Before the board voted to accept the district’s recommendation for high school zones, Fox made a motion to accept it with three caveats: that the new Southwest High School establish a magnet component, that Hall High be converted into a magnet school using the same process that the district used to create Forest Heights STEM Academy and that Pinnacle View High School be expanded to 9-12 in 2020. That prompted much discussion and confusion among the board. Robert Robinson, LRSD Human Resources director, told the board that Forest Heights was reconstituted, meaning all the teachers and staff were fired and news staff was hired. The vote failed 3-3 with Hampton, Mason and Spencer voting against, and Fox, Chavarria-Garcia and Wood voting for.


The meeting concluded with Wood making a motion to expand Pinnacle View next year into a 9-12 beginning in 2020 with traditional extracurricular activities, including athletics, band, cheerleading and choir. It also failed 3-3, with Hampton, Mason and Spencer voting against, and Fox, Chavarria-Garcia and Wood voting for.

Brian Chilson

Wood spoke before the State Board of Education last month, presenting himself as a parent and not the chairman of the CAB, and asked that Pinnacle View be expanded. Wednesday, Diane Zook, chair of the State Board, said she wanted to see a full high school at Pinnacle View in 2020. At Thursday’s meeting, Wood did everything he could to get the board to endorse expanding Pinnacle View into a traditional high school.

The critiques of moving forward on that have largely focused on the district’s dire building improvement needs and tight budget as well as the fact that there’s already a large high school in West Little Rock: Joe T. Robinson. It just happens to be in the Pulaski County Special School District. Little Rock Mayor Frank Scott has expressed interest in establishing one school district south of the Arkansas River and there are signs that the long-running Pulaski County desegregation case may be nearing an end. Why would the LRSD spend scarce resources to establish a high school in West Little Rock when it could have the chance to annex Robinson into the district in the near future?

Jay Pickering, principal at Pinnacle View, also told the board that it would be “almost impossible” to expand the high school to the 12th grade in 2020.


“Would I love to see athletics? Would I love to see and a full high school out there?Yes. We’re a day late and two dollars short due to tariffs and taxes,” Pickering said. “We should have been talking about this four years ago when we opened, when the court case came out and said we’re opening Southwest and we’re opening Pinnacle View, the discussion should have been held right then and there.”
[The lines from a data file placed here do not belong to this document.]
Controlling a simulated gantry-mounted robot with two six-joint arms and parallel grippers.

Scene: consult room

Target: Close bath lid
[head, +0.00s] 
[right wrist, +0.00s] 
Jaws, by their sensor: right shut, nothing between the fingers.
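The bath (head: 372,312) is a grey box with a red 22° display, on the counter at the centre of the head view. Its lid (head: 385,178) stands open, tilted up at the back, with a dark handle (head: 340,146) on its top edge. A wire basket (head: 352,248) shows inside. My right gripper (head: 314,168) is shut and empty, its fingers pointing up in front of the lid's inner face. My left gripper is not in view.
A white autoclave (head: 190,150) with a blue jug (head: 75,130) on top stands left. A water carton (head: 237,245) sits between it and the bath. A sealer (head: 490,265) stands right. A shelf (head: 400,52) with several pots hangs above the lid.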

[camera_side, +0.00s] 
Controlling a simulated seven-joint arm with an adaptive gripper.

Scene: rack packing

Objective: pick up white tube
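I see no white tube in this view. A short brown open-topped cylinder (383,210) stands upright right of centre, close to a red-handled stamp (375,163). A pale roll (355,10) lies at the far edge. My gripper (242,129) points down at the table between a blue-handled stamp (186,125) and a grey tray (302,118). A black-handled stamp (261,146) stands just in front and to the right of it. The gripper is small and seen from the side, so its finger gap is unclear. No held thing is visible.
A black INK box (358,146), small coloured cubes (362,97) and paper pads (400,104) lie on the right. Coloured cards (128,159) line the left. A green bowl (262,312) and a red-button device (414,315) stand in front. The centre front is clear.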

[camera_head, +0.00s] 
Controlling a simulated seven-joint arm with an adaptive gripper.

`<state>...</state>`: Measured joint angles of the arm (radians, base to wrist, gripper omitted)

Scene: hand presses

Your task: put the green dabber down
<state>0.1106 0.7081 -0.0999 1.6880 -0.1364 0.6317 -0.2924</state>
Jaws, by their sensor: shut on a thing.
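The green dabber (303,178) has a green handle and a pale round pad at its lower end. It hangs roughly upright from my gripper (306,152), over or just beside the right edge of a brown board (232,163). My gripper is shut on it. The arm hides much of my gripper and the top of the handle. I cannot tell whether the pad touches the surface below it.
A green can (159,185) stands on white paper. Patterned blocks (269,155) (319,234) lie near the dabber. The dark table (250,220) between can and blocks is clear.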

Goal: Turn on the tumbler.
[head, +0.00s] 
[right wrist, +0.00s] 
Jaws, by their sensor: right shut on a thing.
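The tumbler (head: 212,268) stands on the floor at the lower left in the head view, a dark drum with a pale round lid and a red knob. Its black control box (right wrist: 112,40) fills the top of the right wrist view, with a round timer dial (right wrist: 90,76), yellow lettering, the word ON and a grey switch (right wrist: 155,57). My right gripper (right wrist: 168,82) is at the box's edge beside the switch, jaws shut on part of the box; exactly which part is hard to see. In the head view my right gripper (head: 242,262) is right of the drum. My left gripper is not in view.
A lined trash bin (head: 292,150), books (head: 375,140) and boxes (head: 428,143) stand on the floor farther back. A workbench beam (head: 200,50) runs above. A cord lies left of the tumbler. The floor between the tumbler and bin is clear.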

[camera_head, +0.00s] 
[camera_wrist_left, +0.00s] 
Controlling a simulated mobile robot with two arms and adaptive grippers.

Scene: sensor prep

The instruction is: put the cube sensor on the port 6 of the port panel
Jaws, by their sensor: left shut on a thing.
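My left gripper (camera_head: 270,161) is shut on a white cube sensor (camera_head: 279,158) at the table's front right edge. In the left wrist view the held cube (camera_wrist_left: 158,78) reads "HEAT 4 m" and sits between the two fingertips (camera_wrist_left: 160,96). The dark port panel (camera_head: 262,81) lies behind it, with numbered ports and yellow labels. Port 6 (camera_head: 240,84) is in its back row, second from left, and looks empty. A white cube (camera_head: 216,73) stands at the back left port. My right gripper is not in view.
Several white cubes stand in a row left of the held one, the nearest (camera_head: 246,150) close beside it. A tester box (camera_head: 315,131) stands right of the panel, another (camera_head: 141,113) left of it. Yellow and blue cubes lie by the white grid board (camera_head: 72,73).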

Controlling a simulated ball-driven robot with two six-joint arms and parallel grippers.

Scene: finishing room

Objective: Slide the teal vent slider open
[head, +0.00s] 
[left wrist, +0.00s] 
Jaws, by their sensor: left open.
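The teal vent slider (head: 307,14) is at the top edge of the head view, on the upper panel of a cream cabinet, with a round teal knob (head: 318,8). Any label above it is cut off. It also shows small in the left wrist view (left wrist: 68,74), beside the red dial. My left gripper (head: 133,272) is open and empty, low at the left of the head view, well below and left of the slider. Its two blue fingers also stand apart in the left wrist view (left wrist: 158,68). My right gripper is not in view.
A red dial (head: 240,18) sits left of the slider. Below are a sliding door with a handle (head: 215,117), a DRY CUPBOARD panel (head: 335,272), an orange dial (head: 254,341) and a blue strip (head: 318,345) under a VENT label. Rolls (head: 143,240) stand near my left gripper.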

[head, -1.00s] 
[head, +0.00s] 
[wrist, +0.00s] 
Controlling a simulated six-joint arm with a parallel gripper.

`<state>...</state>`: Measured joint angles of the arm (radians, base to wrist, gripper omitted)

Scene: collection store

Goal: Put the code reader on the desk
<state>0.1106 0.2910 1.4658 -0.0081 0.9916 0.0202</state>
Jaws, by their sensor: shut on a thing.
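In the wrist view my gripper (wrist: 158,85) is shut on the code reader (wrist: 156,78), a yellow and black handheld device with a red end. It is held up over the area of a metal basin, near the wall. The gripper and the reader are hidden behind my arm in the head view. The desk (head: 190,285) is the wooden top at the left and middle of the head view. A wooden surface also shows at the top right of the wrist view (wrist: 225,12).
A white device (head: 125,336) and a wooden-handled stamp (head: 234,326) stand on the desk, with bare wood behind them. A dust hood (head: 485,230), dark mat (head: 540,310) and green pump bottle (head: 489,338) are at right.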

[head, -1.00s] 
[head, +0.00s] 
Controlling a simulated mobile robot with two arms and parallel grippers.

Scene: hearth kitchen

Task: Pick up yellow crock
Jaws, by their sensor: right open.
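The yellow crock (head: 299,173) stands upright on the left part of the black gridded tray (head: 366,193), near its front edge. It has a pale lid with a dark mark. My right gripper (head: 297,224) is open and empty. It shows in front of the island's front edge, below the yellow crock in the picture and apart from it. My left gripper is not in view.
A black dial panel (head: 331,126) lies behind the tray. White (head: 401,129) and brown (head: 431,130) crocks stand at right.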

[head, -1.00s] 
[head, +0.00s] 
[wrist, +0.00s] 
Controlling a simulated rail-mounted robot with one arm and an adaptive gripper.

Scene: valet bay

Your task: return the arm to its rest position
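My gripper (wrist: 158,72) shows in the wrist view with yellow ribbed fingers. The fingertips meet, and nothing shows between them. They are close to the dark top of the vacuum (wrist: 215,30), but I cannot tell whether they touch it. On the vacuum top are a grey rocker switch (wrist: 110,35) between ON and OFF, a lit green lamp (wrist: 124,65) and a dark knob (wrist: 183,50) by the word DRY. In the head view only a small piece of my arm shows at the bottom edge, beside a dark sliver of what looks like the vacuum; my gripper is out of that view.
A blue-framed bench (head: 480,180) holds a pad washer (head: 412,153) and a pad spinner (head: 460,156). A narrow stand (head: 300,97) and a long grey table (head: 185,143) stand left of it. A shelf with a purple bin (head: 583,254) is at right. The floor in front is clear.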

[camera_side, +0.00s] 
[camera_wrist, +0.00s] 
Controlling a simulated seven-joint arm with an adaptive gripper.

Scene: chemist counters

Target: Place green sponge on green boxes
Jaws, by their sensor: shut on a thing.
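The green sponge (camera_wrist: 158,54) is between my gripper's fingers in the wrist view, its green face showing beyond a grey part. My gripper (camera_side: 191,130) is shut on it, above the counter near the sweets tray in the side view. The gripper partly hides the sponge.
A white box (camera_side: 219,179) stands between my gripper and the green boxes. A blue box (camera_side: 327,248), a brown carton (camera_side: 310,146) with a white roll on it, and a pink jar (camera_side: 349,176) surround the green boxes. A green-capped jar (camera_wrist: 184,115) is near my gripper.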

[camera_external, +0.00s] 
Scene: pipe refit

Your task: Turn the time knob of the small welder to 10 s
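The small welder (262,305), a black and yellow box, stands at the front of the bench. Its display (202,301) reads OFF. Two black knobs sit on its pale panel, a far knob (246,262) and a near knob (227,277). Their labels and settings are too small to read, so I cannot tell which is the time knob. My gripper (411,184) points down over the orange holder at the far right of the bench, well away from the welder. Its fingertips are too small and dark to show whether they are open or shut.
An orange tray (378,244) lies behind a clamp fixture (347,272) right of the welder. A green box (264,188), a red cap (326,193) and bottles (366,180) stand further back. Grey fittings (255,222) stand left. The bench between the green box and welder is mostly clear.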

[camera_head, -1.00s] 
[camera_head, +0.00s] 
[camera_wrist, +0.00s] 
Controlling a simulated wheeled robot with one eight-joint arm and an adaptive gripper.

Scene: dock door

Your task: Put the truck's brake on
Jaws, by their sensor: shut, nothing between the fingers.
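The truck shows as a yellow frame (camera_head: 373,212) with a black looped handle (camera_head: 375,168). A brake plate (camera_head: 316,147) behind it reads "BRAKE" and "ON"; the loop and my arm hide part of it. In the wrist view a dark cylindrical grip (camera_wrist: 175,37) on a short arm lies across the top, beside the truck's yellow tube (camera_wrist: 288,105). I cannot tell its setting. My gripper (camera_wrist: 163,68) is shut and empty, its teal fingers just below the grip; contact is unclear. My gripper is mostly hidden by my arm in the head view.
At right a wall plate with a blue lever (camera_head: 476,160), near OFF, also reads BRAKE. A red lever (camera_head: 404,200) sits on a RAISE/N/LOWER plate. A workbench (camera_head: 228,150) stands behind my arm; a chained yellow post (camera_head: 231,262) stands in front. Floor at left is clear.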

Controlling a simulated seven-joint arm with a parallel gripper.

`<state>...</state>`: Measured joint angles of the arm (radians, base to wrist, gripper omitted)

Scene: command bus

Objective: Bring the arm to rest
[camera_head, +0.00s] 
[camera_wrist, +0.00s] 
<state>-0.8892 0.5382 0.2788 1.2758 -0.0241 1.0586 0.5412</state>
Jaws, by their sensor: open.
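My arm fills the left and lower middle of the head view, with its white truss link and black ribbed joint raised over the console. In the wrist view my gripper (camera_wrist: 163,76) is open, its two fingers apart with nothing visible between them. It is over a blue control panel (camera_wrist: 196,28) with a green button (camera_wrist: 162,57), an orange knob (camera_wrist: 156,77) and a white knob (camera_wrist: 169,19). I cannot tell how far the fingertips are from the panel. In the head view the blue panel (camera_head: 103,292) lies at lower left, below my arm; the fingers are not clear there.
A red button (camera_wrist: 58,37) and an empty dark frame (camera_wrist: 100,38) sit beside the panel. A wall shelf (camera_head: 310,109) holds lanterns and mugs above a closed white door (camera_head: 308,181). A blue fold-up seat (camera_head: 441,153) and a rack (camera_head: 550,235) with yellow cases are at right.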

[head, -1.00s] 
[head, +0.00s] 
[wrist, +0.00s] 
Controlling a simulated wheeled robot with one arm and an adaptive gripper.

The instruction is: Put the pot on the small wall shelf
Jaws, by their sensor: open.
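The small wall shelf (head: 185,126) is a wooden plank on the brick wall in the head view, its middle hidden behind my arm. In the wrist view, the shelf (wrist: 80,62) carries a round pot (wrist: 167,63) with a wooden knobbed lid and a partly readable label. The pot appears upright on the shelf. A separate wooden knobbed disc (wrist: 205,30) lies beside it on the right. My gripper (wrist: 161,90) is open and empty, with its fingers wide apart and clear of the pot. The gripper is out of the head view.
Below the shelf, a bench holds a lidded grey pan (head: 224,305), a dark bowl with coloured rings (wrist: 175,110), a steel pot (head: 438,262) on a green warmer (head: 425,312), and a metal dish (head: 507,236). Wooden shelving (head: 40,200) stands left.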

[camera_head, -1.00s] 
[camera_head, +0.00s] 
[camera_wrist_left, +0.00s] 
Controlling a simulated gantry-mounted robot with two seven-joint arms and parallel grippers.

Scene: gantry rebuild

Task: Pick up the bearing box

He also said that Pinnacle View was on the path to becoming a school of innovation, a model that schools in Rogers and Springdale have adopted. They may have pep rallies, he said, but they’re to cheer on a team that’s going to a robotics competition. He said moving to a more traditional model would be “moving the goalpost for our kids and that’s unfair.”

Brian Chilson

During public comment, a number of speakers spoke out against Option 3, which would have expanded Hall High School’s attendance zone and potentially required some high school students zoned for Central now to move to Hall.

Brittani Brooks, a media specialist at Pulaski Heights Middle School and vice president of Little Rock Education Association, said she was at Franklin Elementary when it closed in 2017 “and it was a very emotional process.” She noted that when the school closed, she at least knew because of her negotiated contract that she would end up elsewhere in the district. Because the State Board recently stripped teachers’ rights to collectively bargain, when Dodd, Romine, Henderson and part of Rockefeller close, all of the teachers at those schools will get pink slips and be forced to reapply to the district. She asked that the CAB remember them.

Anika Whitfield, longtime LRSD advocate, talked about how her neighborhood had declined in the wake of the district closing Franklin. She also asked members of the CAB to resign, a call that was echoed by several other speakers.

Parent Ali Noland criticized Poore for rushing through such critical decisions. She said she’d heard him say that he’d been delayed because of the drama of the fight over local control. “We knew this was coming,” she said. “This wasn’t some surprise. Why didn’t we get the plans in August, so there was some period of time to deal with this stuff?” She cited a high school teacher of hers who used to say to students who’d put off an assignment and were panicking about it the day before it was due: “Lack of preparation on your part does not constitute an emergency on my part.” She asked the board to give the community more time to consider the changes.

State Sen. Will Bond asked the board to delay the K-8 changes. “We have to be honest with ourselves,” he said. “Does the district have the capacity to make those changes successfully along with opening this incredible new high school?” He also said that the sort of chaos these decisions create are likely to hurt district enrollment.

The meeting lasted more than 4 1/2 hours.